Eight winning tips for a bank for offering cash flow forecasting solution

Albert Pego by Shutterstovk.jpg old white building with large white pillars, old bank

Some banks that have for some time offered a cash forecasting solution to their clients have been disappointment in the meagre demand. The most common cause for this is selling the solution wrong and to the wrong buyers. Banks should specifically target medium-sized and small businesses and take a page or two from the playbook of fast-growing cloud software vendors.

I will offer eight tips that help you succeed in selling a cash forecasting solution to your clients. The same tips work as a checklist if you are planning cooperation with a developer partner.

1. Make the solution easy to use

By ease of use I mean the user being able to use the solutions without extensive training or hand-holding. Many solutions fail in this and it pays to really concentrate on this.

Ease of use saves customer resources AND your resources as you do not need to organize extensive customer-specific training and giving online support will be much easier.

If you are just contemplating offering a cash forecasting solution to your clients, ease of use should be very high among the requirements for the solution.

If you are already offering a solution to your clients and the solution does not deliver on the ease of use front, dedicate the maximum amount of future development resources to improving the usability. Stick to your guns even if the loudest customers want you to develop new functionality – after all, these guys are the ones who know how to use the solution already.

2. Make buying easy

You can easily curb your clients’ enthusiasm if you make them wait weeks for a proposal. Your customer should be able to buy the solution RIGHT NOW.

The solution is easy to buy if the customer:

  • can easily see the price
  • can test-drive the product by themselves
  • can buy the solution by pressing a button

Especially here, a bank should emulate cloud software vendors. Their web sites always show the price, the product can be tested, and buying is done by approving a simple online agreement.

3. Make selling easy

If your sales people do not have experience from cash forecasting processes, you can be sure selling a cash forecasting solution is not easy for them.

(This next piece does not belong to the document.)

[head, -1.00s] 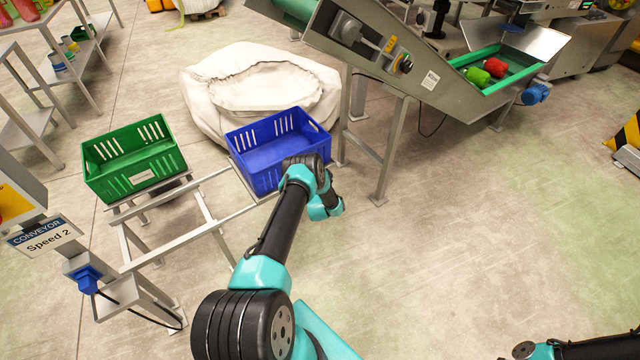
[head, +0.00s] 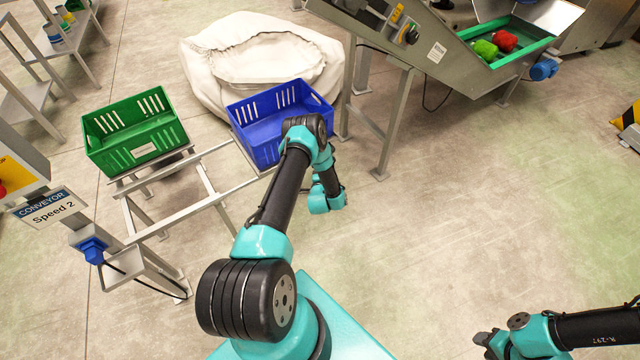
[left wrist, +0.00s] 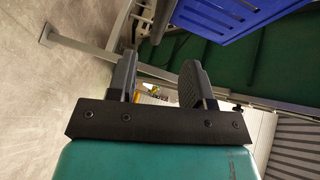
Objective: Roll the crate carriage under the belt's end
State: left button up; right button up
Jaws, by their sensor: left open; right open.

Besides, traditional face-to-face sales are far too expensive for selling a solution like cash forecasting.

When you make buying easy, you also make selling much easier and decrease the need for expensive sales resources. If you provide a thorough description of features and functionalities online, add an intro video, and provide industry-specific references, you only need some marketing efforts to start automated sales.

Your cash management sales people just need to make sure that all clients are aware of the solution you offer.

4. Make deployment easy

In the best scenario, the solution will guide the client to manage deployment in the right order. This is the default assumption in modern cloud solutions. You can start by just making a simple and clear deployment manual to support clients.

Customer deployment is further facilitated if you offer them ready-made, industry specific forecasting models. Additionally, the integration of the clients’ AP/AR systems needs to be easy and simple. You need to make sure that account balances are automatically reconciled with the forecasts.

But even the best of instructions and tools are not always enough. You need to have an effective on-boarding team that proactively helps the customer in the deployment.

5. Automate account balance reconciliation

Make sure that account balance reconciliation with the cash forecasts is an an automatic and fine-tuned process. When the customer buys the solution, balance reconciliation needs to work right away.

6. Make the client feel safe

From the perspective of a corporate customer, one of the major roadblocks to buying a cash forecasting solution from a bank is the fear of the bank gaining access to the company’s forecasts. Make sure the clients understand you are not going to snoop on them and make it clear that customer information is only viewed with the customer’s explicit permission – if the customer, for instance, wants consulting services.

7. Acknowledge multi-banking

You need to understand that the client is going to use services from other banks, as well. If you focus solely on customers that use your services only, you significantly limit the potential and benefits of the solution.

Make adding accounts from other banks into the solution as easy as possible.

8. Don’t require single sign-on

Banks often are fixated that the login to the cash forecasting application should be through the bank’s cash management solution. But remember that cash management is usually used by only a few people and cash forecasting can be use company-wide.

Implementing single sign-on typically delays the project. I recommend you start without it and add it later if it is absolutely crucial.

Summary

All sizes of companies need to develop their cash forecasting. Large corporations have primarily a solution for it (albeit with varying success). You are likely to be more successful if you focus on medium-sized or small companies, that have much smaller resources. By offering a modern cloud-based solution you can help those clients solve their problem fast and cost-effectively.